Sunday 31 August 2003

60th Anniversary of Operation Safari

Amidst the roar and tumult of World War II, a little-known incident occurred on August 29th, 1943. An incident that deserves to be far better known than it is. An incident that even military historians are unlikely to have noted. An incident that was a harbinger for one of the most dramatic humanitarian stories of recent history, and one that should cause us all to reflect on our own personal responsibility to act as "decent human beings" in our own times.

It was "Operation Safari" - the scuttling of the Royal Danish Navy. Doesn't sound like much, does it? But it made the front page of the New York Times, and for good reasons.

A quick recap of history: At 3:30 am April 9, 1940, the Nazis invaded Denmark. There was almost no resistance - unlike in Norway, the Danish government ordered the armed forces to surrender without a fight. Most of the Danish defences had been constructed facing West, against England, and the army had been stripped down to a mere 14,000 soldiers. Only 9 Danes died before receiving the word to give up. At 4:30 am a note was handed to the Danish government by the Third Reich, and the capitulation was signed at 6:00 am, only a few hours after the invasion started.

The Danish Government was allowed by the Nazis to keep most of its independence. There was almost no difference between life before the invasion, and life afterwards. The German soldiers stationed in Denmark acted more like friends and allies than an occupying power. In particular, the rabid anti-semetism that accompanied the Third Reich's dominion was not enforced. Up until mid 1943, it was possible for Danish winemerchants who happened to be Jews to make regular business trips to Palestine, and import wine clearly labelled in Hebrew. This caused some curiousity on the part of the Wehrmacht soldiers who often stopped in to buy a couple of bottles of their favourite plonk, but no animosity.

In January 1943, at a student festival near Gjørslev, the Danish students invited the audience to participate in singing two national anthems of particular significance.
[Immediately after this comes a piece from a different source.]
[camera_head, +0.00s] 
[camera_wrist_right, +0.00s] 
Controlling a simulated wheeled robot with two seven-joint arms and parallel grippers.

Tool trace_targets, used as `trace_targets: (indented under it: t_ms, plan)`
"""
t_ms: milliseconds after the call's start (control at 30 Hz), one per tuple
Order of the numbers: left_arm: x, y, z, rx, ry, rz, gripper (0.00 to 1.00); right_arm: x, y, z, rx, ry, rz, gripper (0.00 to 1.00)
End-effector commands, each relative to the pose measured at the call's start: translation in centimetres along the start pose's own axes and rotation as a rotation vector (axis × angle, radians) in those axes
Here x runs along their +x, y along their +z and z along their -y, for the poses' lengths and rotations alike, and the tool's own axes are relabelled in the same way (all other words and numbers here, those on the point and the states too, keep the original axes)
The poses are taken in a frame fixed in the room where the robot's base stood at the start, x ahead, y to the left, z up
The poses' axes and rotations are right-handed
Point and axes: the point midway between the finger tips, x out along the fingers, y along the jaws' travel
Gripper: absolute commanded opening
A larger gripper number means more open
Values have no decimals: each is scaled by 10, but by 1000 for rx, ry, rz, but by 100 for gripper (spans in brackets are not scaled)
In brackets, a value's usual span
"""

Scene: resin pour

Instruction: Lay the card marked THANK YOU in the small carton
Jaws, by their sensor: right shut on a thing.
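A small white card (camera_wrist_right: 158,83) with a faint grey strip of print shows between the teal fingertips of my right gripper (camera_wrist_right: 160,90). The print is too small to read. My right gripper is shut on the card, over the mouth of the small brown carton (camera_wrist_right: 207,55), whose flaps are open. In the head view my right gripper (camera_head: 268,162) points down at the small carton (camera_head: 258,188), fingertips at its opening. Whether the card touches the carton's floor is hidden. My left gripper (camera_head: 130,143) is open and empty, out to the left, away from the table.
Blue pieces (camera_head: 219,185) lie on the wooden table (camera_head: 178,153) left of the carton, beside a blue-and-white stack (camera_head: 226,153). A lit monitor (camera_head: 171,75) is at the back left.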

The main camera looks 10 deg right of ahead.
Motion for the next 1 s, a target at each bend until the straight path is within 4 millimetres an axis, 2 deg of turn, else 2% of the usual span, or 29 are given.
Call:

The first was, of course, the Danish National Anthem. The many Germans present expected the second to be "Deutschland, Deutschland Über Alles", but was instead "Hatikvah", the Zionist anthem.

The situation was quite different in Norway.
Thanks to Norway's long frontier with Sweden, about 800 of Norway's 1700 Jews were able to escape. Of the remaining 900, only 12 escaped death at the hands of the Germans.
From documents introduced at the Eichmann Trial, T580-T589

So what happened? As Germany began to lose the war, the cosy trade relationship turned into a leaching of Denmark's wealth, in particular food. In August 1943, strikes took place. On August 28th, the Germans issued an Ultimatum... only this time, it was flatly refused. On the morning of August 29th, 1943, the Germans declared a military state of emergency "in accordance with articles 42-56 of the Hague Conventions".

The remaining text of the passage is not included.